6. M. B... n'est pas fondé à se prévaloir de la garantie prévue par les dispositions de l'article L. 80 A du livre des procédures fiscales en invoquant la doctrine administrative référencée 5 B-15-99 n° 13, 5 B-2425 n° 13, 1-9-1999, 5 B-2-07 n° 22 et 4 H-2-07 n° 18 selon laquelle " la notion même d'investissement productif implique l'acquisition ou la création de moyens d'exploitation, permanents ou durables, capables de fonctionner de manière autonome " qui n'ajoute rien à la loi, le requérant admettant lui-même en invoquant les termes de cette doctrine que le bateau en cause constitue un moyen d'exploitation autonome qu'il " a mis en location pour être exploité ".
7. M. B... soutient qu'en application de l'article L. 205 du livre des procédures fiscales, il est fondé à demander l'imputation du déficit d'exploitation sur le supplément d'impôt sur le revenu résultant de la remise en cause de la réduction d'impôt au titre de l'investissement outre-mer. Toutefois, le déficit résultant de l'absence de compensation des remboursements d'emprunt pour l'acquisition du bien par les loyers non recouvrés, alors que l'exploitation commerciale du voilier au titre de l'année 2013 n'est pas établie, ne permet pas de regarder l'entreprise individuelle Eric B... comme ayant exercé une activité réelle occasionnant des dépenses en vue de la conservation de revenus, ouvrant droit à l'imputation du déficit correspondant aux frais et charges supportées. Par suite, la demande de compensation doit être rejetée.
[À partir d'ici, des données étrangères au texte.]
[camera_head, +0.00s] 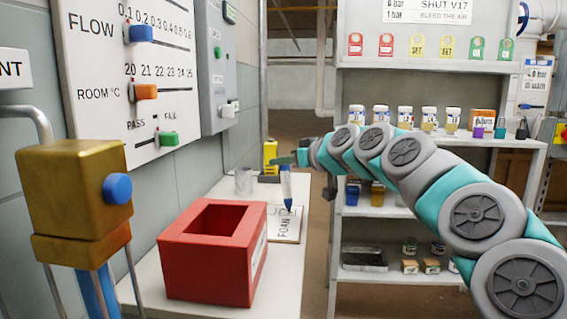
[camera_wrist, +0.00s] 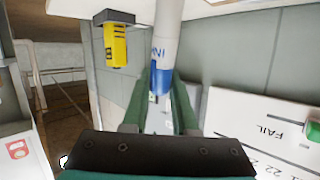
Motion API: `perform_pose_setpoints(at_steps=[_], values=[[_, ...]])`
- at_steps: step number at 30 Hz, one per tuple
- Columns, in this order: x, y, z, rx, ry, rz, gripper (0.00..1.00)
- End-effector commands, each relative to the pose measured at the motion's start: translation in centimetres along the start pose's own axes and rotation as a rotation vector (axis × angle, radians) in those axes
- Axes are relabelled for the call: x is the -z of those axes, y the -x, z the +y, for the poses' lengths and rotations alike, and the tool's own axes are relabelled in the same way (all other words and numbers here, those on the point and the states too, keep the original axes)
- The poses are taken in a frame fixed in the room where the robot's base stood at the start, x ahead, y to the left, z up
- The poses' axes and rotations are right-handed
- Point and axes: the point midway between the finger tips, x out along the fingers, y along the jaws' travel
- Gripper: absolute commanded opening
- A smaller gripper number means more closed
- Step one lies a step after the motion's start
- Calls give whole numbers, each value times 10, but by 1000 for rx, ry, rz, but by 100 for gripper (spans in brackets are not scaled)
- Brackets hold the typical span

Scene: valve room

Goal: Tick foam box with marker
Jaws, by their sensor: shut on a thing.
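A marker (camera_head: 287,188) with a white and blue body hangs tip down from my gripper (camera_head: 296,158). In the wrist view the marker (camera_wrist: 166,45) stands between the green fingers of my gripper (camera_wrist: 158,105), which is shut on it. A white card (camera_head: 287,226) lettered "FOAM" lies on the pale bench (camera_head: 285,275), right of the red box. The marker's dark tip is over the far part of the card. I cannot tell whether the tip touches it. The tick box itself is too small to make out, and no mark shows clearly.
An open red box (camera_head: 210,270) stands left of the card. A clear cup (camera_head: 243,181) and a yellow device (camera_head: 270,156) stand farther back. A brass-coloured box with a blue knob (camera_head: 118,189) is at left. Shelves (camera_head: 430,66) stand at right.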

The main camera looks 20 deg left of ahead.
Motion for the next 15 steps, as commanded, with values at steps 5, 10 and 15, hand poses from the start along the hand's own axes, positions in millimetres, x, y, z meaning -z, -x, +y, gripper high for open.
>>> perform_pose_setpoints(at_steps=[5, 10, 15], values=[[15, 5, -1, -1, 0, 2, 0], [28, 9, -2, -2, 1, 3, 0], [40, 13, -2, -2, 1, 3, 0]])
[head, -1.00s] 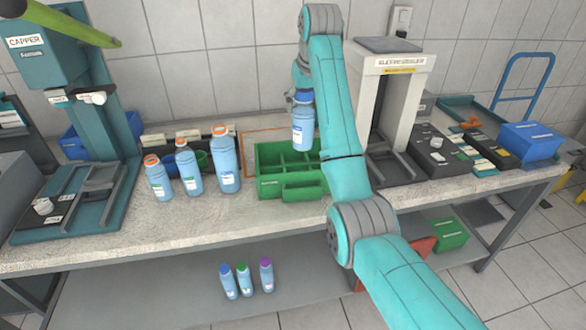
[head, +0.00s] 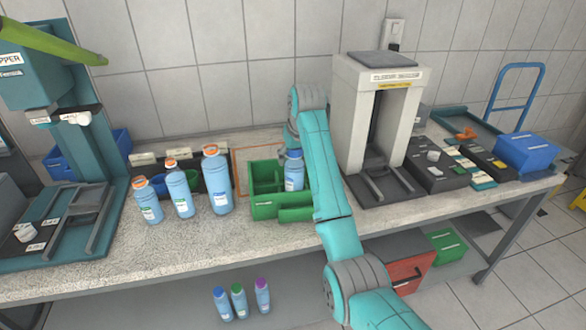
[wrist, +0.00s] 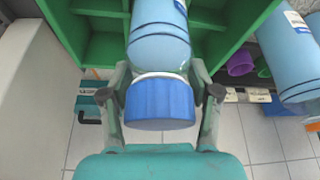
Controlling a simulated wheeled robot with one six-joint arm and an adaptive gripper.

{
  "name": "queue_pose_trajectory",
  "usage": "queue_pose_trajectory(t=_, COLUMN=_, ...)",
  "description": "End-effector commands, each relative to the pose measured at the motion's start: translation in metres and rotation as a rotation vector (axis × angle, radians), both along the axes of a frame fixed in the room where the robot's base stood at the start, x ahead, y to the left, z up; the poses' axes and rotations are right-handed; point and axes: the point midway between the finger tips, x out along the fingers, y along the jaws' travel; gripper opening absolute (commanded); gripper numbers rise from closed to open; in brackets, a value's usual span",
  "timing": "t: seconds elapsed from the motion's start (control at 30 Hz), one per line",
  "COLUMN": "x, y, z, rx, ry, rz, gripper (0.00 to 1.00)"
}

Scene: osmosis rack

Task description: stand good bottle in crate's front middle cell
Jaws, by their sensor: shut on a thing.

8. Il résulte de ce qui précède que M. B... n'est pas fondé à soutenir que c'est à tort que, par le jugement attaqué, le tribunal administratif de Dijon a rejeté sa demande. Par voie de conséquence, ses conclusions tendant au bénéfice des dispositions de l'article L. 761-1 du code de justice administrative doivent être rejetée.
DECIDE :
Article 1er : La requête de M. B... est rejetée.
Article 2 : Le présent arrêt sera notifié à M. A... B...et au ministre de l'action et des comptes publics. Copie en sera adressée au directeur du contrôle fiscal de Rhône-Alpes-Bourgogne.
Délibéré après l'audience du 9 octobre 2018, à laquelle siégeaient :
M. Bourrachot, président de chambre,
Mme Menasseyre, présidente assesseure,
Mme D..., première conseillère.
Lu en audience publique le 6 novembre 2018.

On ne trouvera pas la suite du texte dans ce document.